JB : Oui, il y a certainement quelque chose de cet ordre. Je dirais, à la fois pour des raisons physiologiques et culturelles.
L’ouïe est d’abord un sens qui sert à percevoir les dangers. Les sons atteignent très rapidement les zones du cerveau qui commandent à la survie, et peuvent provoquer des sentiments ou des actions de manière immédiate, avant toute analyse.
La vue est un sens plus abstrait, qui implique beaucoup de facteurs culturels, d’interprétations.
Mais c’est le sens qui domine à notre époque, et en particulier au cinéma. Il n’y a qu’au Québec qu’on dit : « aller écouter un film… », partout ailleurs, on va « voir un film ». L’attention du spectateur est globalement concentrée sur l’image, il y a même des gens qui n’ont pas conscience qu’il y a du son au cinéma (à part la musique), tellement cela semble maintenant couler de source que les images « parlent » et émettent du son.

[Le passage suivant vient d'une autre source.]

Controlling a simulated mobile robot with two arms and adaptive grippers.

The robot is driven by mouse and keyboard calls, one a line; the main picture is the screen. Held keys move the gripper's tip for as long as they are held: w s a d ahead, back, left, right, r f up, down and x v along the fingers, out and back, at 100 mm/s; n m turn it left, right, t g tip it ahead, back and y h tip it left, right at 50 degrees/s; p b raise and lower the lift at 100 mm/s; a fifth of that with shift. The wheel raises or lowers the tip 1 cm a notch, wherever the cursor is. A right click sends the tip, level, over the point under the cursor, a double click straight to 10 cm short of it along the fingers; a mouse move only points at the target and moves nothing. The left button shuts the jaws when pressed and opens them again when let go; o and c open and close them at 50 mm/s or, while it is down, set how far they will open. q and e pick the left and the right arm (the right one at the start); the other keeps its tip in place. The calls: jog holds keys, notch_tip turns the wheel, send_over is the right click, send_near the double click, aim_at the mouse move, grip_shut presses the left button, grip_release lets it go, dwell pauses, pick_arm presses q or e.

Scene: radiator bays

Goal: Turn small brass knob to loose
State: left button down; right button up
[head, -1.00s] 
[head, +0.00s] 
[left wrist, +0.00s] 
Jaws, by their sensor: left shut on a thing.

Le son agit donc de manière relativement inconsciente sur le spectateur, ce qui peut donner l’impression d’une immédiateté. Mais ce statut peut bien entendu être remis en cause.
SB : Dans le dernier quart du film, il y a une chanson qu’on entend dans son intégralité et elle est accompagnée par une image noire durant la première minute de la chanson. C’est une démarche plutôt « expérimentale » qu’on voit rarement au cinéma.
JB : Cette musique ouvre le dernier mouvement du film, où le son prend petit à petit le dessus sur les images. La faire entendre sans images, c’est une manière de commencer à dire au spectateur : « écoutez ».